#### Aim of the task:
Please output every line of the material as it stands, without the pictures.

#### Data excerpt:
--- start ---

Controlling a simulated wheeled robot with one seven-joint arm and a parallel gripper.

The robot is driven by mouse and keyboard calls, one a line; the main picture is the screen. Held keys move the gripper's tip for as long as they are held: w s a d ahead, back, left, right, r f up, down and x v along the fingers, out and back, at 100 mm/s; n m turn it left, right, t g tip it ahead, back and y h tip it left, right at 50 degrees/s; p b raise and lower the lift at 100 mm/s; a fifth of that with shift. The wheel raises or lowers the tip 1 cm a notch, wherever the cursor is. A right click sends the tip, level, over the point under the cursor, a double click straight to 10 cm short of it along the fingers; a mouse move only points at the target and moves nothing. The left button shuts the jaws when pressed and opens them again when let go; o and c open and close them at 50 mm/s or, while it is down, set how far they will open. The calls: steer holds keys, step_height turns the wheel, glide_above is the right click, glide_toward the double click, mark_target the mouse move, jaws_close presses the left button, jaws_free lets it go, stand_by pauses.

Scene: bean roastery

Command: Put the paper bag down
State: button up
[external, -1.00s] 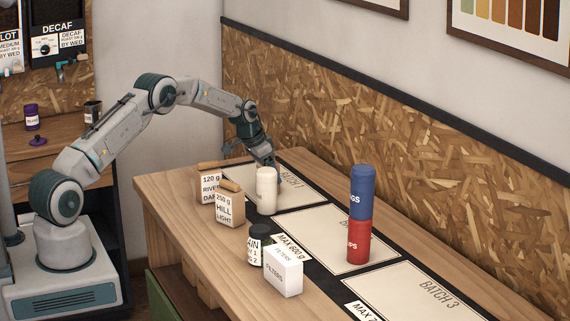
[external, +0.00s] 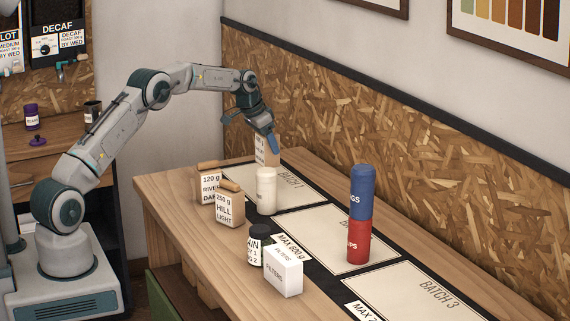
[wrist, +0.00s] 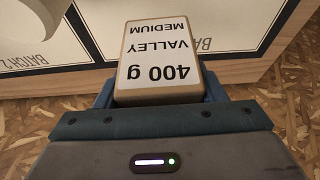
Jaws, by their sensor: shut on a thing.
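My gripper (external: 266,140) is shut on a tan paper bag (external: 267,152) at the far end of the table, near the board wall. In the wrist view the bag (wrist: 162,62) sits between the fingers, its white label reading "400 g VALLEY MEDIUM" upside down. In the external view it looks upright and raised above the Batch 1 mat (external: 298,192). The white canister stands in front, and the bag's exact height is hard to tell.
A white canister (external: 266,192) stands on the Batch 1 mat. Two other paper bags, River (external: 208,190) and Hill (external: 229,210), stand to its left. A dark-lidded jar (external: 259,243), a filter box (external: 283,272) and stacked blue and red cylinders (external: 361,215) stand nearer. The Batch 3 mat (external: 420,300) looks mostly clear.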

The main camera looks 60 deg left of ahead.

--- end ---

#### Solved problem:
Controlling a simulated wheeled robot with one seven-joint arm and a parallel gripper.

The robot is driven by mouse and keyboard calls, one a line; the main picture is the screen. Held keys move the gripper's tip for as long as they are held: w s a d ahead, back, left, right, r f up, down and x v along the fingers, out and back, at 100 mm/s; n m turn it left, right, t g tip it ahead, back and y h tip it left, right at 50 degrees/s; p b raise and lower the lift at 100 mm/s; a fifth of that with shift. The wheel raises or lowers the tip 1 cm a notch, wherever the cursor is. A right click sends the tip, level, over the point under the cursor, a double click straight to 10 cm short of it along the fingers; a mouse move only points at the target and moves nothing. The left button shuts the jaws when pressed and opens them again when let go; o and c open and close them at 50 mm/s or, while it is down, set how far they will open. The calls: steer holds keys, step_height turns the wheel, glide_above is the right click, glide_toward the double click, mark_target the mouse move, jaws_close presses the left button, jaws_free lets it go, stand_by pauses.

Scene: bean roastery

Command: Put the paper bag down
State: button up
[external, -1.00s] 
[external, +0.00s] 
[wrist, +0.00s] 
Jaws, by their sensor: shut on a thing.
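My gripper (external: 266,140) is shut on a tan paper bag (external: 267,152) at the far end of the table, near the board wall. In the wrist view the bag (wrist: 162,62) sits between the fingers, its white label reading "400 g VALLEY MEDIUM" upside down. In the external view it looks upright and raised above the Batch 1 mat (external: 298,192). The white canister stands in front, and the bag's exact height is hard to tell.
A white canister (external: 266,192) stands on the Batch 1 mat. Two other paper bags, River (external: 208,190) and Hill (external: 229,210), stand to its left. A dark-lidded jar (external: 259,243), a filter box (external: 283,272) and stacked blue and red cylinders (external: 361,215) stand nearer. The Batch 3 mat (external: 420,300) looks mostly clear.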

The main camera looks 60 deg left of ahead.

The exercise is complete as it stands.